The only children of these families who still remain unaccounted for (i.e. no emigration record nor further record of marriage or death in Ireland) are Eleanor (b. 6.7.1828) and Joseph (b. 4.4.1836) siblings of my great grandfather Francis. I hope Des Dineen will be able to check Australian immigration records of the 1850’s-1860’s for me to see if they went there after (or before!) Henry and James, their first cousins. This is the most obvious remaining loose end in my story.
I have checked USA emigration records in search of the passage of any children of these two families. It is difficult to check all the records of all emigrant ships but I have found what I believe to be the record of the passage of John McCullagh’s son John in 1859. Before his twenty-first birthday he set out alone for Derry, there to board the emigrant ship Zered, bound for Philadelphia. She sailed on 12 May 1859.

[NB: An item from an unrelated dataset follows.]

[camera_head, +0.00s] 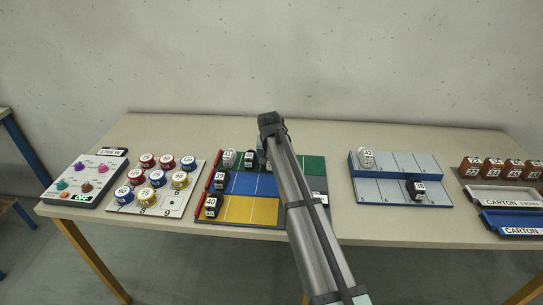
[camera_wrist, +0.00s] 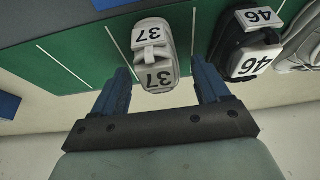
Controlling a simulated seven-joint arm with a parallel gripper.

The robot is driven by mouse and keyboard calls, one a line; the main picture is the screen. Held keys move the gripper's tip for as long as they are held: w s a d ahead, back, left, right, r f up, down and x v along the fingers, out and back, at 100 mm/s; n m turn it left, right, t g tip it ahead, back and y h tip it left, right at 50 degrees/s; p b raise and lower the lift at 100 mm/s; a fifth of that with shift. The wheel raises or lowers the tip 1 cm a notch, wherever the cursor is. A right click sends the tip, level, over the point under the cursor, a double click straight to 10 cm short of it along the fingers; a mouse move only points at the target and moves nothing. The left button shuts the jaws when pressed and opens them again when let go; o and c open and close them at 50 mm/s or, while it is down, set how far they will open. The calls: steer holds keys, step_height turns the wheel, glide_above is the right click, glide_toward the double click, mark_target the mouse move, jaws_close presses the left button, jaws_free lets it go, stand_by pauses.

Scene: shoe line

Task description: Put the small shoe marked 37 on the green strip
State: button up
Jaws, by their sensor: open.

Why do I think this is him?
No home address is recorded on the ship’s log (nor on arrival) of any passenger. Logic is required to resolve the mystery. Our John left the family farm that would be his (there is no further record of him in Ireland). He did not follow his brothers to Australia. He was twenty years old and poor (the passenger had just one piece of luggage). His nearest port of embarkation was Derry. There cannot have been many John McCullaghs (correct spelling) of that age, of that hinterland emigrating at that time. On the passenger list John is described as a labourer. Had he stayed at home he would have inherited the lease of the sixteen-acre farm in Annaghmore. He had greater ambitions.
Now we know courtesy of Des Dineen that his brothers Henry and James (b.12.12.1841) emigrated to Australia. It was the later Francis (the second son of that name: the first had died in infancy) who inherited the farm.